В мае в Северной Гренландии так прекрасно, что если б въезд туда был свободный - от чего упаси боже, - то праздные, богатые, ищущие удовольствий люди со всего света устремились бы в эти места. Плакаты туристических бюро кричали бы: "Прелести зимы теплой весной". Ясные дни, закаты, длящиеся всю ночь, и весь этот девственный мир - суша и море, по которому можно путешествовать сколько захочешь. Весь май, а в иные годы и весь июнь море покрыто льдом. В это время много тюленей, и охотники целые дни проводят на льду, возвращаются домой с добычей на санях, нагруженных до предела.

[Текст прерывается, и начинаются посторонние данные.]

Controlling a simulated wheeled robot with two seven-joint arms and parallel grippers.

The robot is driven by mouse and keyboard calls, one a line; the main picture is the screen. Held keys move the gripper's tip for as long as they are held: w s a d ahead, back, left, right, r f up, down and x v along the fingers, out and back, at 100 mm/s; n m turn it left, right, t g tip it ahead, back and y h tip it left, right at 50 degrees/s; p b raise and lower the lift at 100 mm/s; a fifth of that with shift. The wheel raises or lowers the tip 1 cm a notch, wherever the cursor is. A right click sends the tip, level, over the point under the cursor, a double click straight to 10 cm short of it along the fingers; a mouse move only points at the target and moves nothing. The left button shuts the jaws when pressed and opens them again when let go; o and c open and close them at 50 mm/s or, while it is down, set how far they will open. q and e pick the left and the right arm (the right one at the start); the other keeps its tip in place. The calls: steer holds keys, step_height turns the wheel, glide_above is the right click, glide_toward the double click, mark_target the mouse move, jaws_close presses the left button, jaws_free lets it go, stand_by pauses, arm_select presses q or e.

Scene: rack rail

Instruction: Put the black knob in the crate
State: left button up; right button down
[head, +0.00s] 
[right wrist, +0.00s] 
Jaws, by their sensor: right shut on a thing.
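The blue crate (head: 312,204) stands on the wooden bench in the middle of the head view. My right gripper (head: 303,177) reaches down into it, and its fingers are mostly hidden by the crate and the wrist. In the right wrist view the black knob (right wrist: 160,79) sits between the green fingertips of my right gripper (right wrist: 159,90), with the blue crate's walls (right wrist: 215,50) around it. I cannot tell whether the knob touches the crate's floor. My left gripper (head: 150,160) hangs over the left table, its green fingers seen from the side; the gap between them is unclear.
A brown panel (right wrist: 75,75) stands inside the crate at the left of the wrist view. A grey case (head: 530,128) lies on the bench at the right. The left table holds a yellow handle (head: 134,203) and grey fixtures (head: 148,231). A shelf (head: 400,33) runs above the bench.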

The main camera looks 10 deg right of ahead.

Охота на тюленей на льду сравнительно простое дело: либо нужны сети и почти совсем не требуется умения, либо необходимы некоторые навыки, которые энергичный сообразительный человек может приобрести за один сезон. Сети на тюленей устанавливаются, когда морской лед достаточно окрепнет, этим устраняется риск возможной потери сетей. Как это делается, лучше всего можно пояснить при помощи схемы. Проделав отверстия все той же незаменимой пешней, привязывают к ней веревку и, точно направляя палку, проталкивают ее от отверстия к отверстию; пешне сообщают толчок, достаточный для того, чтобы ее легкий конец смог высунуться из воды в следующем отверстии. Для этого нужна, пожалуй, некоторая ловкость - впрочем, не такая уж большая. Сети обычно ставятся недалеко от мыса или айсберга или возле молодого льда, там, где он примыкает к более старому и толстому. Если охота ведется другими способами, то лед можно рассматривать как участок, окружающий капкан: отдушину или разводье. Роль пружинных щечек капкана играет бдительный охотник. Тюлени вынуждены всплывать, чтобы набрать воздух; этот жизненно необходимый тюленю вдох может быть для него последним.

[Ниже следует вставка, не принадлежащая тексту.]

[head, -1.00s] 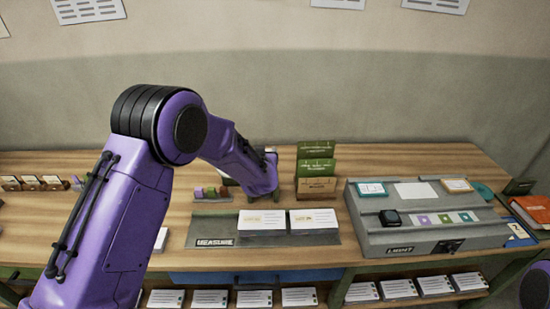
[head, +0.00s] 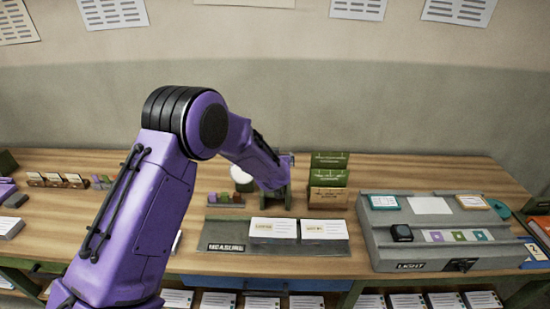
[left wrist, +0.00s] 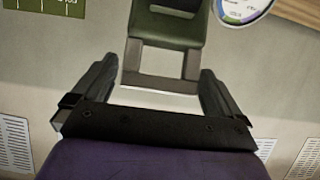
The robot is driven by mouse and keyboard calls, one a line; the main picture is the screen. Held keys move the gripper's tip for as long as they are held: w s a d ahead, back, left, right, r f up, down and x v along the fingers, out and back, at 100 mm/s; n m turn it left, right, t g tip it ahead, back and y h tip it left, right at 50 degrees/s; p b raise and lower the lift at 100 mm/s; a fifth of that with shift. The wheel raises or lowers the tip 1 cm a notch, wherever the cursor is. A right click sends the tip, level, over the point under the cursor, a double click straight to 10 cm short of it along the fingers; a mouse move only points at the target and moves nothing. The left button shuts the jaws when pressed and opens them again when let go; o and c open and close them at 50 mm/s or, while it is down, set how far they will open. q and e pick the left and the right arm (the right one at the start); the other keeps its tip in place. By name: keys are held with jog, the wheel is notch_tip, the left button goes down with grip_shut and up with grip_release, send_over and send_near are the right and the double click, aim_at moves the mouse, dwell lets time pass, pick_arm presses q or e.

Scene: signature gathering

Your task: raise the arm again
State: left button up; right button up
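My left arm (head: 150,190), purple with a black ribbed elbow, comes in from the left and reaches over the workbench. Its wrist end hangs over the back of the bench by a grey-green stand (head: 278,198); the fingertips are hidden in the head view. In the left wrist view my left gripper (left wrist: 160,78) has its two dark fingers wide apart. A green and grey frame-like piece (left wrist: 162,62) shows between and beyond them, with gaps on both sides. A round coloured dial (left wrist: 243,10) is at the top right. My right gripper is not in view.
A grey tray marked MEASURE (head: 225,246) holds white cards (head: 273,229). Green and brown card holders (head: 328,180) stand close right of the wrist. A grey console marked LIGHT (head: 385,248) stands further right.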

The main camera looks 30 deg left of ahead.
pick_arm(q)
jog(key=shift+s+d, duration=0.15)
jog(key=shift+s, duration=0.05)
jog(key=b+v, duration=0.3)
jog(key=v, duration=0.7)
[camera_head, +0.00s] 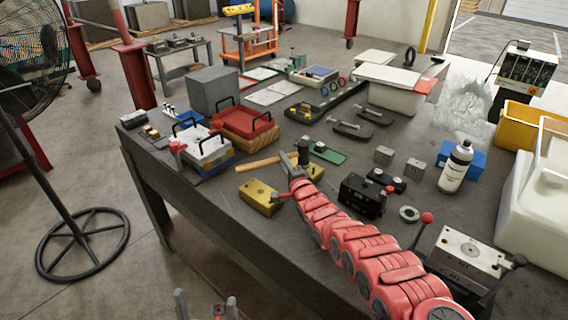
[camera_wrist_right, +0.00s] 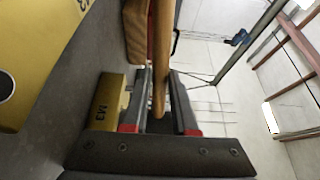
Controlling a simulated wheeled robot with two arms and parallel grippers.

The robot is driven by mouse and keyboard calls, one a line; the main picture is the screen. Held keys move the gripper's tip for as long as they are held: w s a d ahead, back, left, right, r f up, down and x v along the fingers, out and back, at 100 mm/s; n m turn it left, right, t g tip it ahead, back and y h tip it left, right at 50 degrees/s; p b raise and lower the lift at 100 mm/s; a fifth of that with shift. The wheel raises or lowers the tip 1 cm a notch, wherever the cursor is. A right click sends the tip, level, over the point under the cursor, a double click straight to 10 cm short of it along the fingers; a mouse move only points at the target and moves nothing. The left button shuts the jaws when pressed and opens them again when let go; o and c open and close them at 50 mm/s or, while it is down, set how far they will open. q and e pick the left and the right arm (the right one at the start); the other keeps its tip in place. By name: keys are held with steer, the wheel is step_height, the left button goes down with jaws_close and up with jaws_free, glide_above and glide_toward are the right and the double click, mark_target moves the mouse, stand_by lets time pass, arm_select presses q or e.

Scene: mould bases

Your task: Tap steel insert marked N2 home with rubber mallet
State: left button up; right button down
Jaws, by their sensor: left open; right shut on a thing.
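The rubber mallet has a wooden handle (camera_head: 258,163) and a dark head (camera_head: 304,151). My right gripper (camera_head: 289,172) reaches it over the table and is shut on the handle. In the right wrist view the handle (camera_wrist_right: 161,50) runs between the two fingers (camera_wrist_right: 157,105). My left gripper (camera_head: 205,306) is open and empty at the bottom edge, off the table. Two small grey steel blocks (camera_head: 384,155) (camera_head: 414,167) lie right of the mallet; their marks are too small to read, so I cannot tell which is N2. A grey steel mould base (camera_head: 468,249) stands at the right.
A gold block (camera_head: 258,197) lies just left of my right gripper, and a black block (camera_head: 362,195) lies to its right. A small yellow block marked M3 (camera_wrist_right: 106,101) is close beside the fingers. A white bottle (camera_head: 456,166) and white bin (camera_head: 397,91) stand further off.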

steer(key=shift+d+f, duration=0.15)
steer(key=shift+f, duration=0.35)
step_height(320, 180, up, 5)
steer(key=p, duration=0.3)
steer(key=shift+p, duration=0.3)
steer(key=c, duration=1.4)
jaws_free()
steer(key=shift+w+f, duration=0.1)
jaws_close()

Отыскание отдушин дело довольно-таки трудное, так как часто их местоположение отмечено только низким, почти незаметным снежным бугорком, сводом, под которым дышит тюлень.
Охотник, вооруженный ружьем, копьем или пешней, отыскав отдушину, часами ждет около нее появления добычи. Он стоит неподвижно в полной тишине, потому что малейший шум или даже шорох на льду доходит по воде до слуха приближающегося тюленя. Но если ничего не подозревающее животное всплывет, отфыркиваясь, его ждет выстрел или быстрый, верный удар копья. С подветренной стороны охотник может, не скрываясь, только соблюдая тишину, приблизиться к тюленю на расстояние в двести-триста ярдов, и только отсюда он начинает подкрадываться. Тюлень, как ни странно, одна из наиболее похожих в природе подделок под человека. Человек же, надо полагать, превосходная подделка под тюленя. Во всяком случае, охотник, научившийся ползать извиваясь на животе, плевать и фыркать, поднимать голову, чтобы осмотреться, кажется тюленю тюленем. По крайней мере человек более похож на тюленя, чем какое-либо другое животное, с которым тюленю приходится встречаться, и такого подражания для неразборчивого животного вполне достаточно.